Before he recently relocated to New York, Earle, a native Nashvillian, could count a number of local acts among his peers, including all-girl country/rockabilly trio Those Darlins and singer-songwriter Caitlin Rose. Each act is reverent and modern in its own way, tipping a hat to Nashville’s musical legacy while pushing the scene in fresh directions.
‘The real thing’
Today, Earle, son of revered folk-rocker Steve Earle, releases his second album, “Midnight at the Movies.” While the stacked harmonies and washboard rhythms of “Walk Out” show him further sharpening his knack for catchy, ‘50s-era numbers, the album also branches out to include shades of bluegrass, blues and contemporary Americana.
“If you were born here, you’ve had access to everything from people like Guy Clark and even up to Elvis Costello,” Earle explains. “You can run across anybody in this town really easily. You also have the advantage of being really close to Memphis, really close to the Mississippi Delta, and really close to North Carolina. You’re right in the middle of where every single bit of American music came from. You have an advantage — if you look for it, you can see the real thing. That stuff’s really important.”
Jessi Darlin of Those Darlins was exposed to country music at an early age; her grandfather was a musician and taught her how to play guitar. But it was another Nashville-area musician who inspired her to seek out older music: rocker Jack White of White Stripes/Raconteurs fame.
“I read an interview with him, and he was saying that when he was young, he listened to Led Zeppelin,” she says. “He always thought they were so awesome, but then one day, somebody told him that their influences were really more important. So he started searching and finding all this great stuff, like early blues, and then started delving even further. I started thinking about that concept and started trying to find out more about early music and the history of rock ‘n’ roll.”
That searching led Darlin to the Carter Family, and the history of that group — country matriarchs Mother Maybelle Carter and Sara Dougherty in particular — intrigued her.
“I got their CD, and from the first couple of notes, I was floored and heard it in a new way that I’d never heard country music before,” she says. “After a while, I started thinking, ‘Man, if I could have seen myself five years ago, listening to all this country music, I would have thought I was such a nerd.’ ”
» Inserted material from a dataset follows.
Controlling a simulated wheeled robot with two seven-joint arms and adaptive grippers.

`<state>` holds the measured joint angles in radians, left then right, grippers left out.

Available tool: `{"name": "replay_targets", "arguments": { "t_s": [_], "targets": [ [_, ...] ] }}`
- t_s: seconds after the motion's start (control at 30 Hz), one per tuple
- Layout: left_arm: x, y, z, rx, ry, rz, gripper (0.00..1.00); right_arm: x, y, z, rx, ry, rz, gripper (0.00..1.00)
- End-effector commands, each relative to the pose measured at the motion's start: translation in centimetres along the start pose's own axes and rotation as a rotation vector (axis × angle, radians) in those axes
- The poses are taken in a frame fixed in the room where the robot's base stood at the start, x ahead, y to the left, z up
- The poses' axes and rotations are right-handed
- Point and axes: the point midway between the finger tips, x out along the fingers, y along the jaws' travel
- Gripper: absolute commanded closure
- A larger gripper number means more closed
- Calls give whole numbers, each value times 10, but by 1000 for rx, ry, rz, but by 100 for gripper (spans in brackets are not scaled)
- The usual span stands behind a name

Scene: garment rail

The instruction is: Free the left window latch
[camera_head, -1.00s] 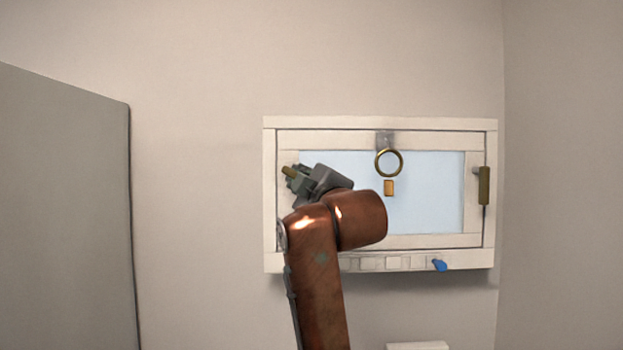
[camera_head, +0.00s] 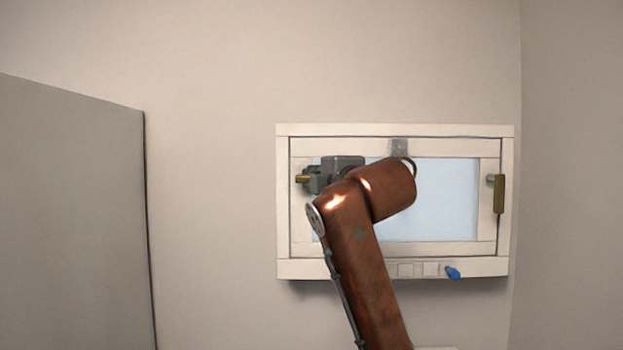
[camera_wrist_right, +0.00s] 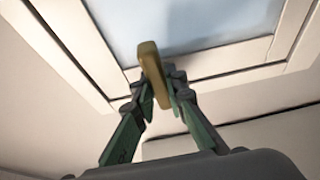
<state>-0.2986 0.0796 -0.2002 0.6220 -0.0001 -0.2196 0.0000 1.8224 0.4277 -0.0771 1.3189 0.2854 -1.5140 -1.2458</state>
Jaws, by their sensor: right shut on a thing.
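The window (camera_head: 395,131) has a pale frame around a light blue pane. Its left latch (camera_head: 302,179) is a brass handle at the left side of the frame, lying about level, its tip pointing left. My right gripper (camera_head: 312,179) is shut on it. In the right wrist view, the latch (camera_wrist_right: 151,66) stands between the two fingers of the gripper (camera_wrist_right: 158,88). The right latch (camera_head: 499,193) hangs upright on the right side of the frame. My left gripper is not in view.
A blue item (camera_head: 453,272) and pale blocks (camera_head: 430,269) are on the sill. A grey panel (camera_head: 75,220) stands at the left.

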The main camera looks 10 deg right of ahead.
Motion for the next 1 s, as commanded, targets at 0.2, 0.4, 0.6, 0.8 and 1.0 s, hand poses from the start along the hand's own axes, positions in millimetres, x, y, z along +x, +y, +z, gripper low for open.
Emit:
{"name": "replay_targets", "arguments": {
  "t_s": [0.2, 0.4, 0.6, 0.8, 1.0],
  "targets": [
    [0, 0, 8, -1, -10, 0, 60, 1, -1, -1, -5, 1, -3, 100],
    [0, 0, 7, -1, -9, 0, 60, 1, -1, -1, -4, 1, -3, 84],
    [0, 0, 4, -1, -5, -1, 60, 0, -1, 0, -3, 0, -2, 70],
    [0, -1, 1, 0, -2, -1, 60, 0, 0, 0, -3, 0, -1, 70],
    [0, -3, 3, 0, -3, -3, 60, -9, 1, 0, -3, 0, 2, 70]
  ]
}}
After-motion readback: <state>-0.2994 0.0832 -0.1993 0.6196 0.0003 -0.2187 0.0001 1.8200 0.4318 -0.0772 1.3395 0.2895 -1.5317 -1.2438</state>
Three chords and a good hook
You wouldn’t call the crowd at Wanda Jackson’s most recent Nashville concert nerds. In February, the Queen of Rockabilly performed at the 5 Spot, an East Nashville club that usually caters to Nashville’s indie-rock scene. (Those Darlins were her opening act.)
The predominance of 20-somethings at the concert may have surprised older audience members. Where had these kids heard “Fujiyama Mama” or “Mean, Mean Man”?
“The Internet is completely responsible for this,” Earle says. “Young people today are very smart, and they’re figuring out where the bodies are buried, just like they did in the ‘60s when the folk scare came around. It’s kind of happening all over again. Acoustic guitars and harmonica racks are cool again.”
Those Darlins’ Kelley Darlin, for her part, loves to dig up video footage of old blues and folk artists on YouTube.
“Before that, no matter how interested you were, it was incredibly time-consuming to go to a library to find that kind of footage,” she says.
Personality and performance
For “Cowboy” Anton Garcia, who hosts Music City U.S.A. on Vanderbilt student radio station WRVU with his fiancée, “Cowgirl” Erin Svinka, classic country prominently displays something else that’s often missing in modern music: the personality of the singers.
“If you hear a Hank Williams record or a Faron Young record, you know the difference from the very beginning,” Garcia says. “I find it hard to tell the difference between country artists today.”
The unique draw of country’s colorful forebears isn’t lost on Rose, whose 2008 EP Dead Flowers included a cover of Patsy Cline’s “Three Cigarettes in an Ashtray.” To the 21-year-old singer, though, it goes beyond history.
“I think the best part about it is that people can find actual idols in country music still,” she says. “I don’t think it’s been until the last 10 years that country music has sort of lost its icons.”
But as modern artists attempt to capture that iconography, there’s a risk of seeming like a parody act. Earle, Those Darlins and Rose all admit that there’s an element of kitsch in performing classic country in 2009 — an element that needs to be handled delicately.
“I think some people don’t write about their surroundings well enough,” Earle says. “And then especially when they try to pull out the banjos and singing with a Southern accent, they really start (embarrassing themselves). Your slip will show.”
If novelty’s a part of the act, it may as well count toward putting on a reliably entertaining show, a value held in high esteem by all three acts.
“Hank Williams’ music was heavy,” Kelley Darlin says, “but he also had one of the best senses of humor.”
To Earle, it comes down to a focus on delivering a real performance.
“There was a professional thing about the way that those guys performed on the Opry,” he says. “No matter how drunk or depressed you were, you put your suit on, buttoned your shirt up, combed your hair and walked out onstage and you smiled. You put on the same show for everybody. That’s something that’s been lost.”